Manitoba Métis Federation President David Chartrand roars with laughter when he remembers the last thing he said to Rebecca Chartrand on election night last April when she won a seat in the House of Commons.
David Chartrand said he wasn’t surprised Rebecca had won, but he also realized it was a minority Parliament and the next election could come at any time. So, he advised her to spend as much time meeting constituents and ensuring that she would get re-elected regardless of when the next campaign came.
The MMF president said it would be time well spent while she built her profile on Parliament Hill. “’I’ll tell you this: you’re not going to get into cabinet. There’s no way.’”
However, he said wasn’t surprised when she was tapped for cabinet. Although not related, he grew up in Duck Bay, a former Hudson’s Bay Company trading post just north of Pine Creek First Nation and whose residents are primarily Métis.
As a young man, Chartrand said he had numerous opportunities to fish, trap and pick blueberries with Delbert Chartrand, Rebecca’s grandfather. Delbert was a Second World War veteran who had lost an arm in battle but nonetheless lived a thriving life as a fisher and hunter.
David Chartrand said Rebecca demonstrates the best of the Chartrand family qualities and expects she will thrive in her new and enormous portfolio; she is also the minister responsible for the Canadian Northern Economic Development Agency.

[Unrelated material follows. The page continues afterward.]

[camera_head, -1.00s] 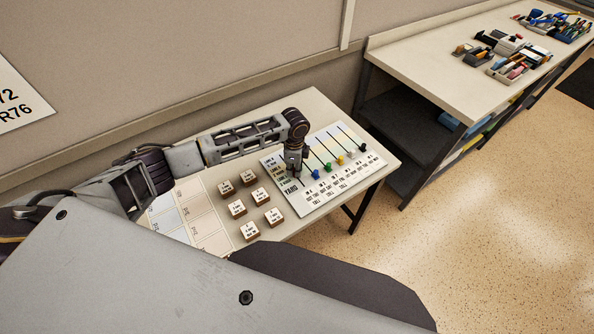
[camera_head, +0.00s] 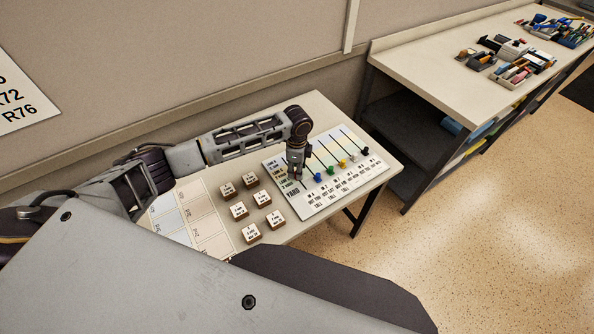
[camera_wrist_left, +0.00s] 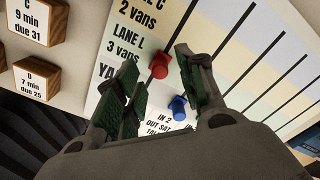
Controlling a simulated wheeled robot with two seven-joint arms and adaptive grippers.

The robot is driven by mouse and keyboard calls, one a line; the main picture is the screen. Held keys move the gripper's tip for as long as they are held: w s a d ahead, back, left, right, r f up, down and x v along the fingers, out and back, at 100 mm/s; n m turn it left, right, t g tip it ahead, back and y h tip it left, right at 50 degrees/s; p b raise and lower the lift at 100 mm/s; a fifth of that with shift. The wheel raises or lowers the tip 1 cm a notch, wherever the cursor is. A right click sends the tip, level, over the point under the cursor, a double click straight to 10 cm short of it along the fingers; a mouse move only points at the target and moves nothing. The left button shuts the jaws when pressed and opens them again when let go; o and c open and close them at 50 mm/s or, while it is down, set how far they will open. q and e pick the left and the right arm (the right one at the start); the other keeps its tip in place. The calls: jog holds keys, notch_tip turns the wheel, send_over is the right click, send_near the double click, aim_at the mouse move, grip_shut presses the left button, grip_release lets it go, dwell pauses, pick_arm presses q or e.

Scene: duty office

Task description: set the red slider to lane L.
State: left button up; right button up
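The slider board (camera_head: 326,200) lies on the small table, with lane labels at its left edge. The red slider (camera_wrist_left: 160,65) shows in the left wrist view, to the right of the "LANE L, 3 vans" label. It stands higher up its track than the blue slider (camera_wrist_left: 177,104). Its exact band is hard to tell. My left gripper (camera_wrist_left: 157,58) is open, its fingers on either side of the red slider with visible gaps; no grip shows. My right gripper is not in view.
Green (camera_head: 331,171), yellow (camera_head: 343,164) and black (camera_head: 365,151) sliders stand to the right of the blue one. Several labelled wooden blocks (camera_head: 238,211) stand left of the board. A long bench (camera_head: 430,70) with office items is at the back right.

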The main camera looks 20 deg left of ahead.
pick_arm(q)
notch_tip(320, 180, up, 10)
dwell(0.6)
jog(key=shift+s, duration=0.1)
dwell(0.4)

The portfolio and her riding, which bore the brunt of Manitoba’s devastating wildfire season, have taken on greater significance because upgrades to the Port of Churchill and expanding trade corridors in Manitoba’s North are high on Carney’s nation-building, major economic developments list.
“She has a strong resumé and they’re giving her a chance to use it,” Chartrand said. “And she knows she’s being watched.”
In fact, not only watched, but also judged by sometimes-harsh critics.
Less than a month after her cabinet appointment, former colleagues at Red River Polytechnic leaked the results of a workplace harassment investigation of Chartrand’s treatment of co-workers. She had been hired in 2017 as Red River’s executive director with a mandate to rebuild the college’s Indigenous studies programs.
The outside investigation concluded Chartrand’s “conduct amounted to personal harassment” and that this conduct could “reasonably cause an individual to be humiliated or intimidated, and was repeated and had a lasting harmful effect.”
Chartrand said she was recruited specifically to overhaul the college’s Indigenous education program that had been in existence for nearly a quarter of a century, but had started to show signs of dysfunction.
When she arrived, Chartrand said she found a system obsessed with justifying its existence by exaggerating the number of Indigenous students it had recruited. Chartrand said everyone involved with Indigenous education seemed unconcerned that programs designed for Indigenous students had “single-digit” graduation rates.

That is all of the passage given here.